= Given records =
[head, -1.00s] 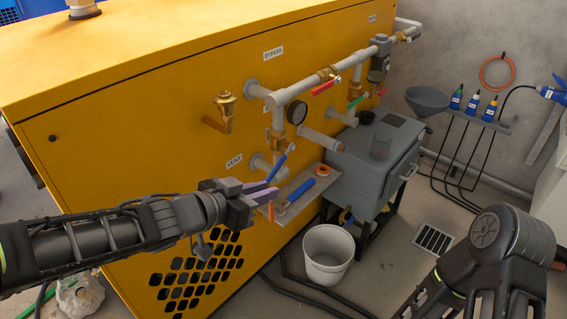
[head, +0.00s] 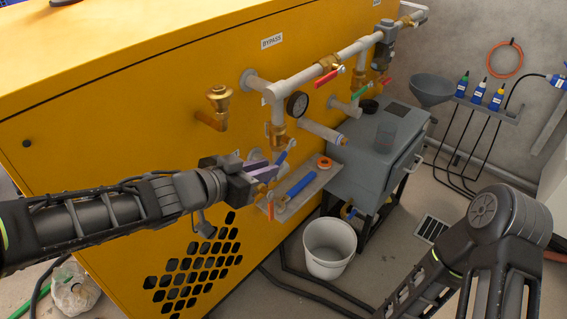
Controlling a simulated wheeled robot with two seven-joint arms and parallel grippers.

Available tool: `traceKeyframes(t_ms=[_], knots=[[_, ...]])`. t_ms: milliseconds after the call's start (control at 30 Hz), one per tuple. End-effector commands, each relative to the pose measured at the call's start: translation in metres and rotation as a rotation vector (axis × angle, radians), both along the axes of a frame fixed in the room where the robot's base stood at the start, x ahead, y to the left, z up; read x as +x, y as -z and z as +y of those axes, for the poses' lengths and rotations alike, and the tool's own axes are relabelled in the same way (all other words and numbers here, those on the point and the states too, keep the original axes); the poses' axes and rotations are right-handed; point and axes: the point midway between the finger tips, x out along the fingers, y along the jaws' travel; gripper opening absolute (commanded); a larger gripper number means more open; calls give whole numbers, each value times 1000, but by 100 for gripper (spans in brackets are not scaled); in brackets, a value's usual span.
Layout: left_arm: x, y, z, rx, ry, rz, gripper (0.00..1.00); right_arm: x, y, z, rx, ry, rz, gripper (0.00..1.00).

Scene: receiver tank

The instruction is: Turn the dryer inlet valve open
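A red lever (head: 328,78) is on the bypass pipe and a green lever (head: 361,93) is farther right. A small shelf (head: 327,176) below holds a blue tool (head: 301,187) and an orange roll (head: 324,163). A grey tank (head: 365,165) and white bucket (head: 329,247) stand right.

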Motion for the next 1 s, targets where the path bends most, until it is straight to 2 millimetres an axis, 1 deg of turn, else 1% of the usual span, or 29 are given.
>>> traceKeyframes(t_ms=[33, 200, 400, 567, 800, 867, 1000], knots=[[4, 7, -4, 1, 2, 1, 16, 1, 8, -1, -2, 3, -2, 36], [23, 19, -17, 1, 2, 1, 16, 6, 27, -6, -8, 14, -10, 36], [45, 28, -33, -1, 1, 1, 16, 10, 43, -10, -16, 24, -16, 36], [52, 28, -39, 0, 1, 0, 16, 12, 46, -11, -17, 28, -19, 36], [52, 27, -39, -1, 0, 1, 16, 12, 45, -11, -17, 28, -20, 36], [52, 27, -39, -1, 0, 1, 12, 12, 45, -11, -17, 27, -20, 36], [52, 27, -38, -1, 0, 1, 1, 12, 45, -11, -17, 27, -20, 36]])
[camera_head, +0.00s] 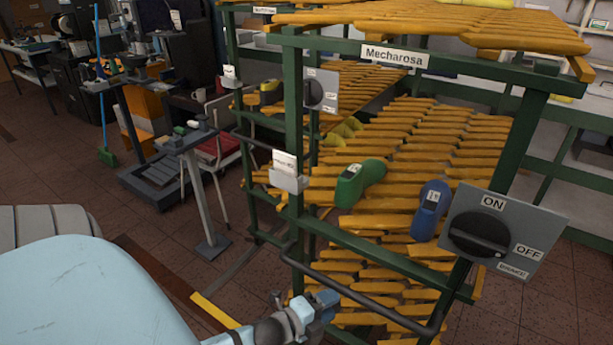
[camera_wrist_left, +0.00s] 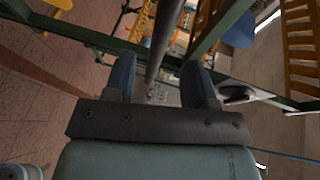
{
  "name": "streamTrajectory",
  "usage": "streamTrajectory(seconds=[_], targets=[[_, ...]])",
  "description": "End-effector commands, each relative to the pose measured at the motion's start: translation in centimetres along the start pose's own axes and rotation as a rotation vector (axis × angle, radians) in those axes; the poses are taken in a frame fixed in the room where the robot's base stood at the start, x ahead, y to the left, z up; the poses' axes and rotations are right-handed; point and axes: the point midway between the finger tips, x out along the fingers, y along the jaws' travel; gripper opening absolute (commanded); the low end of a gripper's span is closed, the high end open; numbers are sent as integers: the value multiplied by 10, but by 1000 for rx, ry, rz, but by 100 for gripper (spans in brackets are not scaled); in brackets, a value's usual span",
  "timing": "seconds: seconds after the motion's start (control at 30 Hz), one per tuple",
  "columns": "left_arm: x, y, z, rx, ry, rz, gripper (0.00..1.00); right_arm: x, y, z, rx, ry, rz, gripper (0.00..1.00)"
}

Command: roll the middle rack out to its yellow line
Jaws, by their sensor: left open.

= Exercise directions =
In the listing above, find the lines holding the word "streamTrajectory" and copy them.

= Response to this exercise =
  "name": "streamTrajectory",
  "usage": "streamTrajectory(seconds=[_], targets=[[_, ...]])",

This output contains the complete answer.